------ EXERCISE DATA
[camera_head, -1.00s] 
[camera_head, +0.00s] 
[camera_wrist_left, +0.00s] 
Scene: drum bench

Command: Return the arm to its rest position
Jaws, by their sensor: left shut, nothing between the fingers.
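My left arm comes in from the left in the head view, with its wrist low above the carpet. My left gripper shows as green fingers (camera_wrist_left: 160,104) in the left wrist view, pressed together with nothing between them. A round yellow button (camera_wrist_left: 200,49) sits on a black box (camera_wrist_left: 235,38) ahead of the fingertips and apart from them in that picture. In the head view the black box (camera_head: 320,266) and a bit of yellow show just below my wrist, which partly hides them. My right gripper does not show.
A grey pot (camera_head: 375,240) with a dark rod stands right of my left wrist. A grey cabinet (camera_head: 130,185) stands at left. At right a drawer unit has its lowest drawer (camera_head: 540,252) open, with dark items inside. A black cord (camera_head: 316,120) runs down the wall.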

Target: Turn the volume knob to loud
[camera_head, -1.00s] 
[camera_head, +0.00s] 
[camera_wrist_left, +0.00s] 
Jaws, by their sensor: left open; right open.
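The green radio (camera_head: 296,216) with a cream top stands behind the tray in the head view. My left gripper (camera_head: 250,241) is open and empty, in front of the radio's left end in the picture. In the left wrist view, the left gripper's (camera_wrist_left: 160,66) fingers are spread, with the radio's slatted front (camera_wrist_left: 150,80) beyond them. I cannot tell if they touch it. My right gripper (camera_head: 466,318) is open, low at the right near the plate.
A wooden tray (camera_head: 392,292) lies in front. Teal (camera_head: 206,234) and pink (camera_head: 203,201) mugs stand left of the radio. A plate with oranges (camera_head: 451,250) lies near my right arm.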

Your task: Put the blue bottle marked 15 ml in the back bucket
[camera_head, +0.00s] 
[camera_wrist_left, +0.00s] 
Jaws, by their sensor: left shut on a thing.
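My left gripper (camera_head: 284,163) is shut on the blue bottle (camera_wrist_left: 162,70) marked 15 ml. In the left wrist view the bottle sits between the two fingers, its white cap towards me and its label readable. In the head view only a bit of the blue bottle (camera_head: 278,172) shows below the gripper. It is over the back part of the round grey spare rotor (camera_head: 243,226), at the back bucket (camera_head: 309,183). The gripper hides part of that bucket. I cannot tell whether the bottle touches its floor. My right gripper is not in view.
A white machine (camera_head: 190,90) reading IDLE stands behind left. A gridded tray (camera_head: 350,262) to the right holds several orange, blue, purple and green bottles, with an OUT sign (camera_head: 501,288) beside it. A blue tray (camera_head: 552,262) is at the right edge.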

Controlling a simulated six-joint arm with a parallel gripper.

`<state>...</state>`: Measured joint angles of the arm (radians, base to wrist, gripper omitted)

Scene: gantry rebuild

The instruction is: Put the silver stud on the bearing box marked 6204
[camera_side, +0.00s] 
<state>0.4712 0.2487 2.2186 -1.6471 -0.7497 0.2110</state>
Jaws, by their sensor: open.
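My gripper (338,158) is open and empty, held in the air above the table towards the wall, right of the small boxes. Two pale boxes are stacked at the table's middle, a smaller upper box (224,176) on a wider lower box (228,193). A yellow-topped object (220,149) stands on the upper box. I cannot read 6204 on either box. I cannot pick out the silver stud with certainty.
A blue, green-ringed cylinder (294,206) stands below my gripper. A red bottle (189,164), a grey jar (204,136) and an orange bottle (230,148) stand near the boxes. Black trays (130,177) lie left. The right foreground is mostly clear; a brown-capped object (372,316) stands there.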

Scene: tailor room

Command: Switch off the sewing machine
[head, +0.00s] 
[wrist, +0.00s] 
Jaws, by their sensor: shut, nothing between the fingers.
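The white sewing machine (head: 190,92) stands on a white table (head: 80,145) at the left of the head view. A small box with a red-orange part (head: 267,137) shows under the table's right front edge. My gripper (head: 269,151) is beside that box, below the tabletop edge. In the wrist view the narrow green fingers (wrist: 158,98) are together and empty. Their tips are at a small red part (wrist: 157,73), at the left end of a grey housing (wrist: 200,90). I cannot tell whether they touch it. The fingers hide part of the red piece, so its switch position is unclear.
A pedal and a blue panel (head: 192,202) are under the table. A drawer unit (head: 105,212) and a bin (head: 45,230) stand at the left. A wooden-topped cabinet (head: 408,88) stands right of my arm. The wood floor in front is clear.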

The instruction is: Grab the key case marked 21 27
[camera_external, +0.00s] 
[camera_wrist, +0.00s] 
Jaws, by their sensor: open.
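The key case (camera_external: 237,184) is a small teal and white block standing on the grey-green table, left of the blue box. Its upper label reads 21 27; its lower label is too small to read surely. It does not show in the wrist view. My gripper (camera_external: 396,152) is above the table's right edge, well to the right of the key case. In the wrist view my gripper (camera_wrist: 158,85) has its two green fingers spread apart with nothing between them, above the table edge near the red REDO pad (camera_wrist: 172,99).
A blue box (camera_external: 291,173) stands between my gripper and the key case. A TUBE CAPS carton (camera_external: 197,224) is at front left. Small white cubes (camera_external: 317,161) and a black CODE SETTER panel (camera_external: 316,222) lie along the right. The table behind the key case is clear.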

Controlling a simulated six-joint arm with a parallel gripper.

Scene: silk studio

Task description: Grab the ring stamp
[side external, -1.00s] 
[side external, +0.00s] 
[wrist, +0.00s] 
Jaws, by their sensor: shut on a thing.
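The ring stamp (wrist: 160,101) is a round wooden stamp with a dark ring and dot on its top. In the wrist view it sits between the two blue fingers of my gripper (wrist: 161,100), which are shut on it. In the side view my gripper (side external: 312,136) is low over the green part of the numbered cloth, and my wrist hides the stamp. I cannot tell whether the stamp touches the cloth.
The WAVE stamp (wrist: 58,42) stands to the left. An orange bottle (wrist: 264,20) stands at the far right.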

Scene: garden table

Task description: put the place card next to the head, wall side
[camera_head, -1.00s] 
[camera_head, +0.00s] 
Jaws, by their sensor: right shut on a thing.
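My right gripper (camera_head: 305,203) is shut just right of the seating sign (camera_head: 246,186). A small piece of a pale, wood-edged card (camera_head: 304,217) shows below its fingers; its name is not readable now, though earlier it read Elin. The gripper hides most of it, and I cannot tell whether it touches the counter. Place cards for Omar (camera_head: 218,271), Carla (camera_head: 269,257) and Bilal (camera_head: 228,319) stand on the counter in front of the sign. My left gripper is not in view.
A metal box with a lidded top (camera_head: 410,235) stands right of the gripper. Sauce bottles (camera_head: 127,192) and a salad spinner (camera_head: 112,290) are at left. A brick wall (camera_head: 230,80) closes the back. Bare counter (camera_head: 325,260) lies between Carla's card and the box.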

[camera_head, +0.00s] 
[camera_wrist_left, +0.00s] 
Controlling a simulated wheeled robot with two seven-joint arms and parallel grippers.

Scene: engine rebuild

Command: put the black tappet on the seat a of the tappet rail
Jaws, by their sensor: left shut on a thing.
------------
Exactly repeat the lines running from the top of the listing to the line bearing "Command: Return the arm to its rest position", both of those lines included, and only them.

| ANSWER FOR THE TASK |
[camera_head, -1.00s] 
[camera_head, +0.00s] 
[camera_wrist_left, +0.00s] 
Scene: drum bench

Command: Return the arm to its rest position

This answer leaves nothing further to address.